Leave it to Mr. Rails to tell us that it’s better to buy more hardware than optimize your architecture.
Assuming that DHH did recently say something along these lines, I’ll agree 110%. Hardware gets exponentially cheaper (or more powerful, whichever way you want to look at it) all the time. Programmer time (spent optimizing your app or optimizing your architecture) does not. This isn’t saying there isn’t a time for optimization—there most certainly is—just saying that it’s probably further off than you think.
The argument isn’t that clear-cut, though, because both sides make an incorrect assumption. Adding hardware isn’t free, and it isn’t just a cash expense: hardware has a time expense, too.
Each additional server takes time to manage. And in small companies, this is often done by… the programmer(s).
Not every server role scales linearly or easily. In a typical modern architecture, webservers, caches, and proxies scale almost linearly. But database access sure doesn’t, especially writes. Sharding increases backup and redundancy requirements, and replication increases application complexity and data fragility.
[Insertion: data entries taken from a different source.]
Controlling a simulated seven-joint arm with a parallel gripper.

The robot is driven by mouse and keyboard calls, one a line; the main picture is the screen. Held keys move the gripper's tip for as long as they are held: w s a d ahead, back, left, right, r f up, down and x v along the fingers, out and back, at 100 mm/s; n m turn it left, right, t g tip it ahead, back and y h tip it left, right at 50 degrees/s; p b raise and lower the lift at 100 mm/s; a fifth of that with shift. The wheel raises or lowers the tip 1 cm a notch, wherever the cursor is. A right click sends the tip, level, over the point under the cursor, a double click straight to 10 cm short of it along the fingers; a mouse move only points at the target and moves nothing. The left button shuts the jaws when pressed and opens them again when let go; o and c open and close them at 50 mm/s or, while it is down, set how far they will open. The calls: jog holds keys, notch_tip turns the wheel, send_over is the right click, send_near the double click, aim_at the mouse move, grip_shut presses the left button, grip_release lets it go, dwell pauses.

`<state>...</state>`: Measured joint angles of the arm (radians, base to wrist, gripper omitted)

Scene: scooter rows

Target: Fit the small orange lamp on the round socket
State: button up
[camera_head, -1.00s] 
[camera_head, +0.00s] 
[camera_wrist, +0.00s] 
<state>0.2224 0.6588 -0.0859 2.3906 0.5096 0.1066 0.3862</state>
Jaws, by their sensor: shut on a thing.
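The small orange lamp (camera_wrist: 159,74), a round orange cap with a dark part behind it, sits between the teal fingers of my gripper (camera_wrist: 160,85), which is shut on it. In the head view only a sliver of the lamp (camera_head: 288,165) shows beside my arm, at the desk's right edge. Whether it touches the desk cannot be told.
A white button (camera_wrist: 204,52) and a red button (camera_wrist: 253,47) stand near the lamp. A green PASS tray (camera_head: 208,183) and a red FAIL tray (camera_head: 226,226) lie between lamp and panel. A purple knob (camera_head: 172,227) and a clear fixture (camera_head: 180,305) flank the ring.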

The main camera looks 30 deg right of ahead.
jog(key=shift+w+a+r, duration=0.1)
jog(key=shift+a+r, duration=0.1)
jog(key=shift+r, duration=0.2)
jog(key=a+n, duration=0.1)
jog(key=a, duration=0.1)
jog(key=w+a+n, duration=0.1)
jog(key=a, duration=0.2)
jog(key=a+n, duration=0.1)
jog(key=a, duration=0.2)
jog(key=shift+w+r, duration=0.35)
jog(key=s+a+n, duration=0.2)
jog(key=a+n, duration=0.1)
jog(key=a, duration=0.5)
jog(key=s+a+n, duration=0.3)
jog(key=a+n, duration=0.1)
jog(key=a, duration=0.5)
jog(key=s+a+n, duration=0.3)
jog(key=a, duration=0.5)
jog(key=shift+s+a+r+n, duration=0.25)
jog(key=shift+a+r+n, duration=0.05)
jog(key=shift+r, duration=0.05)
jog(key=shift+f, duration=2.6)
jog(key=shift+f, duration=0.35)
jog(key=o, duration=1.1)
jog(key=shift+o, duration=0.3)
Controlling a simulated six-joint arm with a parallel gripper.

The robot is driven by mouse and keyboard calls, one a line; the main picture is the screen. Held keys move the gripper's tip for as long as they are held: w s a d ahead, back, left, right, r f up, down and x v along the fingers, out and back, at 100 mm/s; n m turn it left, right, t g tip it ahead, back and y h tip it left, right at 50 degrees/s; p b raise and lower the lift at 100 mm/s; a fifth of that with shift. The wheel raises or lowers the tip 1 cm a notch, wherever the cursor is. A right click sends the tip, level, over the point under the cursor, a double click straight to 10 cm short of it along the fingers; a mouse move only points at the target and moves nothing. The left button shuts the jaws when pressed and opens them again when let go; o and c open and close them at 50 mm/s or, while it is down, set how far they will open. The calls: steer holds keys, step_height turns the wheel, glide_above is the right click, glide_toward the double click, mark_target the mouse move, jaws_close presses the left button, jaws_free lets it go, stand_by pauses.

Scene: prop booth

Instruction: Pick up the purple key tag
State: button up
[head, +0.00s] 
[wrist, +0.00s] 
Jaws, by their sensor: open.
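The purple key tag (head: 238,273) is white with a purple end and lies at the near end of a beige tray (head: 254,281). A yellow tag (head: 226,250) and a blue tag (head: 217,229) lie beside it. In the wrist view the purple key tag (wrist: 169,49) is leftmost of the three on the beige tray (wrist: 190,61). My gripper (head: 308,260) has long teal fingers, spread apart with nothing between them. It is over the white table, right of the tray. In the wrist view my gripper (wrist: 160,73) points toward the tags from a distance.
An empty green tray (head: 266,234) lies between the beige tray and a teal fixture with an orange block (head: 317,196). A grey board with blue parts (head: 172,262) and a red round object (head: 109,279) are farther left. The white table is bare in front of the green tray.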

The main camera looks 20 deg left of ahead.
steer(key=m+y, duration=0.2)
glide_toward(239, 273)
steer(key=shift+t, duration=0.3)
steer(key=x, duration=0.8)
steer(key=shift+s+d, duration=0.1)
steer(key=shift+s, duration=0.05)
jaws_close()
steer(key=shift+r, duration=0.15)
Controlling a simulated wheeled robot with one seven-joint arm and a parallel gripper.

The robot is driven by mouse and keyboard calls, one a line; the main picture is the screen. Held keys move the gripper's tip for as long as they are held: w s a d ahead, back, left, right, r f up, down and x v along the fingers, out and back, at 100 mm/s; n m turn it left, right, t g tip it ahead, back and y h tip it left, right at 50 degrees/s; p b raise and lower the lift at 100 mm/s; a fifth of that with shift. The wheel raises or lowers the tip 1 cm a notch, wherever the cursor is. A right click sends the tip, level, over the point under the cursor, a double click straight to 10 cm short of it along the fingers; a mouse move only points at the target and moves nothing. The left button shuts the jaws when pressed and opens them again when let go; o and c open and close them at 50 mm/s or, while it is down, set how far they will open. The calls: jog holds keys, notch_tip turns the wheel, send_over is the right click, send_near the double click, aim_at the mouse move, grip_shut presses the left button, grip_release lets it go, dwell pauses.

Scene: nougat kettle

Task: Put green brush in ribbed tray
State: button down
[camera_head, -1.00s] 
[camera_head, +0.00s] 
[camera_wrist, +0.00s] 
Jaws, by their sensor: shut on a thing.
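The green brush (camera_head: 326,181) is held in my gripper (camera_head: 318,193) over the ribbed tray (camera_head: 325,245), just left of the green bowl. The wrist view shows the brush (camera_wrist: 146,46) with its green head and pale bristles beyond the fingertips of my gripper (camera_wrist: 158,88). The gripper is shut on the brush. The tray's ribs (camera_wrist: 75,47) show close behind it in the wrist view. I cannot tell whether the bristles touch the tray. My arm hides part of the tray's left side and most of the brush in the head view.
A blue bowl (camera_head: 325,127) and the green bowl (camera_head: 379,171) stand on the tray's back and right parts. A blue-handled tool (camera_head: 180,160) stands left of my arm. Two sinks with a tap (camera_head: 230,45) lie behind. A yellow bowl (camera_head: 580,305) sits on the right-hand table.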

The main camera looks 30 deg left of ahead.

And not every type of hardware is constantly getting significantly better or cheaper. Parallelized CPU power usually follows this trend, but disk speed doesn’t. It improves much more slowly. Today’s 15K disks aren’t much better, larger, or more reliable than 2004’s, and we’re still at least a few years away from common, practical, affordable SSD use in servers.
So while it doesn’t make much sense to try to micro-optimize the CPU usage of your webservers (outside of algorithmic complexity reductions), it definitely does make sense to reduce database activity, especially writes and nontrivial reads.